(WHAT IS ASKED): Write each line out exactly, leaving none out.

++++ RAW DATA ++++

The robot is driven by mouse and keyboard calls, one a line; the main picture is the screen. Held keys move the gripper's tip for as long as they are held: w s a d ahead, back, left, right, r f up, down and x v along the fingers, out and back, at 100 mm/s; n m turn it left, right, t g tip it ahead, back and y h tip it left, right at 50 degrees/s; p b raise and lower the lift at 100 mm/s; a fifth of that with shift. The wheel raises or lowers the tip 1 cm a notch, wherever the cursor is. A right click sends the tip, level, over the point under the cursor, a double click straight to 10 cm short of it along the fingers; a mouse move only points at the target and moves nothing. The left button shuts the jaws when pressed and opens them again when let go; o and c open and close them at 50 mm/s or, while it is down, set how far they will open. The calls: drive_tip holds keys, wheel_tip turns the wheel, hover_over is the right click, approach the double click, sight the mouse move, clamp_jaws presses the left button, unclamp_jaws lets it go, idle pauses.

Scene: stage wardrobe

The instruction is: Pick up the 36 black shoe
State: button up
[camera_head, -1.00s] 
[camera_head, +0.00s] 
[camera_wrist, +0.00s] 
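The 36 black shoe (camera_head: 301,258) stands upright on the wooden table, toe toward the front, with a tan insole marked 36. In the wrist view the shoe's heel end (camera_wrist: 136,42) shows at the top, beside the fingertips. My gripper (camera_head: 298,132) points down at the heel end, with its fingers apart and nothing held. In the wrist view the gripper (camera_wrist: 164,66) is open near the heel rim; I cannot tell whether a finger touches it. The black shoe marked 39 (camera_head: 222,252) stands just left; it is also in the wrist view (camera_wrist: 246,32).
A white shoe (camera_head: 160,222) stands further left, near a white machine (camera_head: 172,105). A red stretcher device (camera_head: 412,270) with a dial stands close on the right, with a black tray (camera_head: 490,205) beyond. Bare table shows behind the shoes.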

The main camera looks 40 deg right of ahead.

++++

(ANSWER BELOW):
The robot is driven by mouse and keyboard calls, one a line; the main picture is the screen. Held keys move the gripper's tip for as long as they are held: w s a d ahead, back, left, right, r f up, down and x v along the fingers, out and back, at 100 mm/s; n m turn it left, right, t g tip it ahead, back and y h tip it left, right at 50 degrees/s; p b raise and lower the lift at 100 mm/s; a fifth of that with shift. The wheel raises or lowers the tip 1 cm a notch, wherever the cursor is. A right click sends the tip, level, over the point under the cursor, a double click straight to 10 cm short of it along the fingers; a mouse move only points at the target and moves nothing. The left button shuts the jaws when pressed and opens them again when let go; o and c open and close them at 50 mm/s or, while it is down, set how far they will open. The calls: drive_tip holds keys, wheel_tip turns the wheel, hover_over is the right click, approach the double click, sight the mouse move, clamp_jaws presses the left button, unclamp_jaws lets it go, idle pauses.

Scene: stage wardrobe

The instruction is: Pick up the 36 black shoe
State: button up
[camera_head, -1.00s] 
[camera_head, +0.00s] 
[camera_wrist, +0.00s] 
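The 36 black shoe (camera_head: 301,258) stands upright on the wooden table, toe toward the front, with a tan insole marked 36. In the wrist view the shoe's heel end (camera_wrist: 136,42) shows at the top, beside the fingertips. My gripper (camera_head: 298,132) points down at the heel end, with its fingers apart and nothing held. In the wrist view the gripper (camera_wrist: 164,66) is open near the heel rim; I cannot tell whether a finger touches it. The black shoe marked 39 (camera_head: 222,252) stands just left; it is also in the wrist view (camera_wrist: 246,32).
A white shoe (camera_head: 160,222) stands further left, near a white machine (camera_head: 172,105). A red stretcher device (camera_head: 412,270) with a dial stands close on the right, with a black tray (camera_head: 490,205) beyond. Bare table shows behind the shoes.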

The main camera looks 40 deg right of ahead.

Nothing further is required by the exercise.